## GIVEN REQUEST
Write out the entries verbatim and leave the images out of the copy.

## EXERCISE INPUTS
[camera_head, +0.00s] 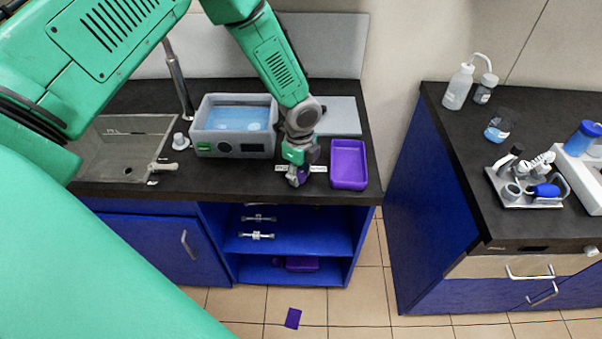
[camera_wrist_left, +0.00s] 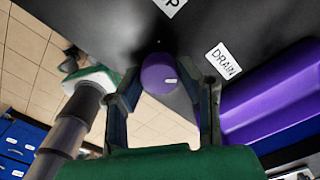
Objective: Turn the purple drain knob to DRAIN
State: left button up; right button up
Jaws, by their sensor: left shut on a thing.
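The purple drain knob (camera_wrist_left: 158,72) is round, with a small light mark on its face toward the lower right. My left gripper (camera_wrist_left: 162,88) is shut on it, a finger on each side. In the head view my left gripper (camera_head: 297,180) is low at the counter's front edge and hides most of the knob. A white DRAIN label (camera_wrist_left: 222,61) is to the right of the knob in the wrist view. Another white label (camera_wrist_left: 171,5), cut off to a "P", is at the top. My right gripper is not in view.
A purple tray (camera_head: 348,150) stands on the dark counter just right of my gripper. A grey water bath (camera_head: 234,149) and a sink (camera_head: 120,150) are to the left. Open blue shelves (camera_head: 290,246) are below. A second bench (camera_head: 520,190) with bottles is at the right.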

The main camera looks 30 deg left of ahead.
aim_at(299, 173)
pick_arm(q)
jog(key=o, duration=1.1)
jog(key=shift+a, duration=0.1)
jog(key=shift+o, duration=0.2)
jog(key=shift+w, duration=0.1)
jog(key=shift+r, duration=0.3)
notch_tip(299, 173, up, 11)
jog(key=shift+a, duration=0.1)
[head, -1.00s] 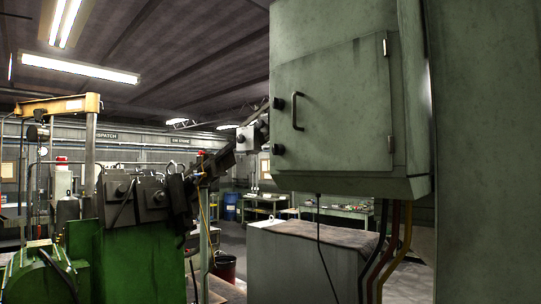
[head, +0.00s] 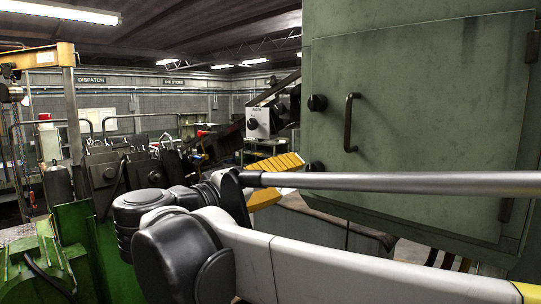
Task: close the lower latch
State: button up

## ANSWER TO THE PROBLEM
[camera_head, +0.00s] 
[camera_wrist_left, +0.00s] 
Objective: Turn the purple drain knob to DRAIN
State: left button up; right button up
Jaws, by their sensor: left shut on a thing.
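The purple drain knob (camera_wrist_left: 158,72) is round, with a small light mark on its face toward the lower right. My left gripper (camera_wrist_left: 162,88) is shut on it, a finger on each side. In the head view my left gripper (camera_head: 297,180) is low at the counter's front edge and hides most of the knob. A white DRAIN label (camera_wrist_left: 222,61) is to the right of the knob in the wrist view. Another white label (camera_wrist_left: 171,5), cut off to a "P", is at the top. My right gripper is not in view.
A purple tray (camera_head: 348,150) stands on the dark counter just right of my gripper. A grey water bath (camera_head: 234,149) and a sink (camera_head: 120,150) are to the left. Open blue shelves (camera_head: 290,246) are below. A second bench (camera_head: 520,190) with bottles is at the right.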

The main camera looks 30 deg left of ahead.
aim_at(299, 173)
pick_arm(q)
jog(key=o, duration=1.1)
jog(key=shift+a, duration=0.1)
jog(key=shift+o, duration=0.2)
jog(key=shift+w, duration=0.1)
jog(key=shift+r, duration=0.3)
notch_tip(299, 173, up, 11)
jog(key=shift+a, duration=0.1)
[head, -1.00s] 
[head, +0.00s] 
Task: close the lower latch
State: button up

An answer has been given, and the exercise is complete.